Pattanam is not Muziris, asserts MGS

February 27, 2016 12:00 am | Updated 05:46 am IST - Kochi:

Historian and former chief of the Indian Council for Historical Research (ICHR) M.G.S. Narayanan says that the Kerala government has been misled by the Kerala Council for Historical Research (KCHR ) into believing that the archaeological site of Pattanam, a few miles away from Kodungalloor, was the location of the famous ancient harbour of Muziris.

“It’s unfortunate that they have now sought to drag the President into the controversy around the so-called Muziris project by including a visit to Pattanam in his itinerary,” he rues.
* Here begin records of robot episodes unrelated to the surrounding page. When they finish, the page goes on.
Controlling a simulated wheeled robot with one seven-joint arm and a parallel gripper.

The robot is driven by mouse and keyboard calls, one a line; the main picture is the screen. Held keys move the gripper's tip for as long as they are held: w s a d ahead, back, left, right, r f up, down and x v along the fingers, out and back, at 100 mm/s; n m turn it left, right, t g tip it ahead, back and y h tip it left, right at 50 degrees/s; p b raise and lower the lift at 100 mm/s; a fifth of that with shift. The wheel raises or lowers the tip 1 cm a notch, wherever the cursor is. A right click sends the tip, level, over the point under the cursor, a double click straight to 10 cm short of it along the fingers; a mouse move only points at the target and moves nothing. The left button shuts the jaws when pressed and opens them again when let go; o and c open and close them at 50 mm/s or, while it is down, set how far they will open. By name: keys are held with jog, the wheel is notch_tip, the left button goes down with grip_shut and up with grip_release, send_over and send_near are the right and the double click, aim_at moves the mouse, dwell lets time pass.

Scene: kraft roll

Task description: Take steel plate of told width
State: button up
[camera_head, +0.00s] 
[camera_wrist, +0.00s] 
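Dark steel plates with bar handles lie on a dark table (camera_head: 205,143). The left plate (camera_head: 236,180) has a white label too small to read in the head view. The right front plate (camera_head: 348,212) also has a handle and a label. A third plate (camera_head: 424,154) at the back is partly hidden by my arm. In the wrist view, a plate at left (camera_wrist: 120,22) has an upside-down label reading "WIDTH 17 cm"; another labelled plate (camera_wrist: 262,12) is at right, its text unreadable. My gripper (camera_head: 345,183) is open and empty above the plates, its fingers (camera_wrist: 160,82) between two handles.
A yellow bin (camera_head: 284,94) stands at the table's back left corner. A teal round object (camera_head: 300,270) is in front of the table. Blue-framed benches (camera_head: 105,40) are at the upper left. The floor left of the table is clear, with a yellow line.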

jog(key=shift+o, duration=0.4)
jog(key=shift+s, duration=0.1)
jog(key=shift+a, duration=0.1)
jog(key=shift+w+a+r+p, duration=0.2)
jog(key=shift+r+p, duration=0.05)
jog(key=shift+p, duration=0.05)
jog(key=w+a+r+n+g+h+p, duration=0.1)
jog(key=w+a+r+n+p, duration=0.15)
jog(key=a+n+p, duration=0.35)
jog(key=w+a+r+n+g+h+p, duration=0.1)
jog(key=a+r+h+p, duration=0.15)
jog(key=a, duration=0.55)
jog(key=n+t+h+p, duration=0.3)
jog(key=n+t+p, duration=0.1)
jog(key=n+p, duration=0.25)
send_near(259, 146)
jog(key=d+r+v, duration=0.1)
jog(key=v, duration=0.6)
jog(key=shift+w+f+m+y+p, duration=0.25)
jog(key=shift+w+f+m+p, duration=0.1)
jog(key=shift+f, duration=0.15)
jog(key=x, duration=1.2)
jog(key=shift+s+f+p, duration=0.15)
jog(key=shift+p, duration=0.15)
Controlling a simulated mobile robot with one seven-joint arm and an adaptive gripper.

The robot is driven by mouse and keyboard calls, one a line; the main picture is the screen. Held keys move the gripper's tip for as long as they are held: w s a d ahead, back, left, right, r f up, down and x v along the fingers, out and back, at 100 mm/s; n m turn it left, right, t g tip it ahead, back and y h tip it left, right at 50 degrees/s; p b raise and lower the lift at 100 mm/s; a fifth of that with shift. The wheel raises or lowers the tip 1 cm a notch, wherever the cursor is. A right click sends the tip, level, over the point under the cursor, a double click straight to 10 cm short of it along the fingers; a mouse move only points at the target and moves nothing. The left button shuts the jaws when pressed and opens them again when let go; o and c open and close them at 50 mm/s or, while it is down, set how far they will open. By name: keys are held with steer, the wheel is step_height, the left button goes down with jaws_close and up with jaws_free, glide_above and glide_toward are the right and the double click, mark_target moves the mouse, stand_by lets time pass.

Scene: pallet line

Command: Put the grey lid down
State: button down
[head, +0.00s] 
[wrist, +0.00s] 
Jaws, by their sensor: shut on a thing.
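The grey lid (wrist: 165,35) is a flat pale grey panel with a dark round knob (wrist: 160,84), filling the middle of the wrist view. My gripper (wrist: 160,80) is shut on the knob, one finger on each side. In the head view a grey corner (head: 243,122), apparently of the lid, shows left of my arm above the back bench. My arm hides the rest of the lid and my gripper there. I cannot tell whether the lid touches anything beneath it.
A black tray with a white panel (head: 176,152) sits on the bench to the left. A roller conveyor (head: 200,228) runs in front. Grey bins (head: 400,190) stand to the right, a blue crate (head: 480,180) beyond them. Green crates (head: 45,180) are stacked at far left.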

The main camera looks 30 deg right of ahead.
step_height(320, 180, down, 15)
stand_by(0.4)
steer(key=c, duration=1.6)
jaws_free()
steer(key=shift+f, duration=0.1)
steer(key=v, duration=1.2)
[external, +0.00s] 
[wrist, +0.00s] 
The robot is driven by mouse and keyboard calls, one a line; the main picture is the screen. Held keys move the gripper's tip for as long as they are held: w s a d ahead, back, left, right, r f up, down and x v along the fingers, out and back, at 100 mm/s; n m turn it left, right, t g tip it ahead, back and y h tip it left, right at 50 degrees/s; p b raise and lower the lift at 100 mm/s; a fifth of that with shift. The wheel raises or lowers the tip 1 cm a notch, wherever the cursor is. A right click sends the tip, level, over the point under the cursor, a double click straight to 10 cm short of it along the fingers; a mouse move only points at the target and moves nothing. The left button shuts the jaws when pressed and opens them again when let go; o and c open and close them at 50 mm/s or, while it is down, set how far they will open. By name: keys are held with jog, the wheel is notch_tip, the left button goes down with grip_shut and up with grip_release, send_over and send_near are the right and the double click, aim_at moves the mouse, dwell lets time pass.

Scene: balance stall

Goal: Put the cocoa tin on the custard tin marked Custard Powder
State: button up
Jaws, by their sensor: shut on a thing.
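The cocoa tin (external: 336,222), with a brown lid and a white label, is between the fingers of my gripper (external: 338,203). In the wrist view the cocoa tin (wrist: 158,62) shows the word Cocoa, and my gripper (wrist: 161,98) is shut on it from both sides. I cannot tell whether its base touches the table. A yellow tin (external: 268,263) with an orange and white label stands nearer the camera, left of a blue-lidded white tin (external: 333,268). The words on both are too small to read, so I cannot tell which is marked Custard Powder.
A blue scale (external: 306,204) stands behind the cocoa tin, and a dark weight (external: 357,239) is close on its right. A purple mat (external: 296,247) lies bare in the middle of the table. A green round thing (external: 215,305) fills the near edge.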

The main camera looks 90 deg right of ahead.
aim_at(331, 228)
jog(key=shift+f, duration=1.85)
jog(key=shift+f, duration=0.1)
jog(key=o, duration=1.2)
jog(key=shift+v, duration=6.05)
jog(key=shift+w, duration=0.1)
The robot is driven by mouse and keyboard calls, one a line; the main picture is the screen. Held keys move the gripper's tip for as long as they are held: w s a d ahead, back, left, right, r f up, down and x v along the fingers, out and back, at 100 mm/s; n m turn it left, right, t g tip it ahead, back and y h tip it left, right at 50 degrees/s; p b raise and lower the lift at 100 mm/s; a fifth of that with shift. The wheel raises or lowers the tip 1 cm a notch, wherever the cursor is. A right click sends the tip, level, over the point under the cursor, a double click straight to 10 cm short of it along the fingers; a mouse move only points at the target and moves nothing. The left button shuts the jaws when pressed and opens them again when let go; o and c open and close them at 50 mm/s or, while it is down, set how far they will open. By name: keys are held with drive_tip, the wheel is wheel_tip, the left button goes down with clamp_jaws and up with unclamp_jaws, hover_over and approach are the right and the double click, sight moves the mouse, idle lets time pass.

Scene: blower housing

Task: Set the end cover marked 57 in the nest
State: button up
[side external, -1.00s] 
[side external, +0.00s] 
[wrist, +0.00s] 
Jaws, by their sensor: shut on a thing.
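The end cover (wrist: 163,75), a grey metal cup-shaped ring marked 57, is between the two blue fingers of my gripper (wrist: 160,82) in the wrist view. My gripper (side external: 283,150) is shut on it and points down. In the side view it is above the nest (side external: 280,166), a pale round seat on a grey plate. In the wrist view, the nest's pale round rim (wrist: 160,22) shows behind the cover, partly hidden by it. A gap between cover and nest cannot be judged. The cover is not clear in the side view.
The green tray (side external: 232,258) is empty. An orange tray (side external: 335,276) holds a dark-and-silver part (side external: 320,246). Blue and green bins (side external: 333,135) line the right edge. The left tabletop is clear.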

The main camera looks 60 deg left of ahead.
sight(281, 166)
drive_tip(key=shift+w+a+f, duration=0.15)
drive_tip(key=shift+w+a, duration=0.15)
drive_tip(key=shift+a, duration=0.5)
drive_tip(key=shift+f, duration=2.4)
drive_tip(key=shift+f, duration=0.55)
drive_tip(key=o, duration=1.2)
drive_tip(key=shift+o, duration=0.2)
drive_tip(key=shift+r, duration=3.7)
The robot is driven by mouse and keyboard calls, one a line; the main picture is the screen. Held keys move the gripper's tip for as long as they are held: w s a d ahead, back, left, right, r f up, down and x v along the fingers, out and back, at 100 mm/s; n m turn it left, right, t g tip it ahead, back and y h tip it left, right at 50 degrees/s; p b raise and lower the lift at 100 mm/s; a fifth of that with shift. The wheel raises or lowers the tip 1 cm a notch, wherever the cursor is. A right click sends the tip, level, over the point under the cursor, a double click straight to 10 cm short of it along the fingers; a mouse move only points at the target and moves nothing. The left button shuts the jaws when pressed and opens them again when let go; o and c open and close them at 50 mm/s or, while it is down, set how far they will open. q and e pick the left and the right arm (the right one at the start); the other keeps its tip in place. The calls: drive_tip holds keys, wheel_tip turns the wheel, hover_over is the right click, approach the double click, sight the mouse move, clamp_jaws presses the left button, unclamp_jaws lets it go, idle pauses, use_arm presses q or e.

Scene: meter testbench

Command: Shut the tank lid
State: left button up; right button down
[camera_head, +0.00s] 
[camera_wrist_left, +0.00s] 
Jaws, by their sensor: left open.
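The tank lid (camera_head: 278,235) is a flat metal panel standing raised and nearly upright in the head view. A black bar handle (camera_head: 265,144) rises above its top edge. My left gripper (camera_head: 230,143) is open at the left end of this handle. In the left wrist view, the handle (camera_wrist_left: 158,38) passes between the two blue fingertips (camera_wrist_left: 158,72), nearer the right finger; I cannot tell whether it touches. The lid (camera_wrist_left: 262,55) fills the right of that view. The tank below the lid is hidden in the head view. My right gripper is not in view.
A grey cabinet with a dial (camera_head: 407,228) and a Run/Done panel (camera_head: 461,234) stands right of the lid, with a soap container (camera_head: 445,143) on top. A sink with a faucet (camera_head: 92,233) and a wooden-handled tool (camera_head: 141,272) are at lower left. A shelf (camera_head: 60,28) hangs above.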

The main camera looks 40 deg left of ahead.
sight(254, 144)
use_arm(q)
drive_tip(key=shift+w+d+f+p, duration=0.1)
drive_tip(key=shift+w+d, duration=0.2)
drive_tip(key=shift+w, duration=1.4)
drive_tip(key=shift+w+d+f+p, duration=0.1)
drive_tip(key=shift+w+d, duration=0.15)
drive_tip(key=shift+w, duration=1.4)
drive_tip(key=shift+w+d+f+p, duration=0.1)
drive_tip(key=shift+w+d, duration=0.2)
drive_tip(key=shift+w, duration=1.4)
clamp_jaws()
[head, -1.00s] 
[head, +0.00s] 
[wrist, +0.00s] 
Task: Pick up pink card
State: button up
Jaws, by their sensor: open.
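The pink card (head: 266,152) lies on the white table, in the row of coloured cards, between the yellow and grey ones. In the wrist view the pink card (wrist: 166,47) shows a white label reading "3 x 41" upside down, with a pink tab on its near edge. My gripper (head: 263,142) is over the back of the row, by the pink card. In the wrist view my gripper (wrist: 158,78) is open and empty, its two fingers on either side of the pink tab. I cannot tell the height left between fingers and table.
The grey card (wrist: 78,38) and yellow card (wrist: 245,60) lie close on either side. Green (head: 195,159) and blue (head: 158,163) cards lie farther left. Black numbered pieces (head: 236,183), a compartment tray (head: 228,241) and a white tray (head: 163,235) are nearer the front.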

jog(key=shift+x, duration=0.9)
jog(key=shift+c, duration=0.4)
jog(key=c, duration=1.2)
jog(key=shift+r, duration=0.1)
“The location of Muciri, called Muziris by Greek and Roman geographers, had already been clearly recorded by poets of the Sangam Age who mentioned Yavana (Roman) ships coming to Muciri at the mouth of the river Periyar, and going back laden with pepper after paying in gold.

It is well-known that they were referring to Kodungalloor, the harbour town controlled by the Ceraman chiefs of Tamizhakam who had their headquarters in the interior, at Karur near Trichy.

These Ceramans could easily reach the West Coast through the nearby Palghat gap, and then follow the course of the river to its end for taking advantage of the Roman trade. Muciri and Karur are both mentioned in Sangam literature,” the historian says.

From information provided by classical Greek and Roman writers Pliny, Ptolemy and the Periplus of the Erithrean Sea, the Greek and Roman navigators who came with the monsoon first cited Ezhi Mala and going southward reached Muziris, the first Emporium of India which, according to their calculation, lay 500 stadia to the South of Ezhi Mala.

Modern scholars have found this to be the location of Kodungalloor, which became the capital of the later Ceraman Perumals who renamed it as Makotai or Mahodayapura.

It is clear by now that Pattanam which has yielded pieces of Roman amphorae, important potsherds and one or two old Cera punch-marked coins, and was at best a good archaeological site producing semi-precious carnelian and other beads in plenty, and presumably a small brick platform and a small piece of a wooden boat, cannot by any stretch of imagination be called Muziris says Mr. Narayanan.